** start RAW DATA **
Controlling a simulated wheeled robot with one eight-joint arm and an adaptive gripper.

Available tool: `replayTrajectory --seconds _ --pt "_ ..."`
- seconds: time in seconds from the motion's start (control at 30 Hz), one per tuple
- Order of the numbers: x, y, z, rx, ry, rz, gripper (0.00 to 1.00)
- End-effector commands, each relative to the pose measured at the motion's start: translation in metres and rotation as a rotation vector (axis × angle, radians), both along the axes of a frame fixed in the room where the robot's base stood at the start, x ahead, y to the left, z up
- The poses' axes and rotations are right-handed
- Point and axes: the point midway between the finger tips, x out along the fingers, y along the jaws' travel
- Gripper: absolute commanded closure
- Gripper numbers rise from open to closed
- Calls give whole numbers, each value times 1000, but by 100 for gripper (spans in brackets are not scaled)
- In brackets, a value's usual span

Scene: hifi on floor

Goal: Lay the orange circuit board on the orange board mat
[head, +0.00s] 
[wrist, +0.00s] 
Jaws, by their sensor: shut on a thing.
** end RAW DATA **
## WHAT THE TASK REQUIRES
Set out exactly the run of lines that begins at the line holding "- Gripper numbers rise from open to closed" and ends at the last line of the data.

## IN RESPONSE
- Gripper numbers rise from open to closed
- Calls give whole numbers, each value times 1000, but by 100 for gripper (spans in brackets are not scaled)
- In brackets, a value's usual span

Scene: hifi on floor

Goal: Lay the orange circuit board on the orange board mat
[head, +0.00s] 
[wrist, +0.00s] 
Jaws, by their sensor: shut on a thing.

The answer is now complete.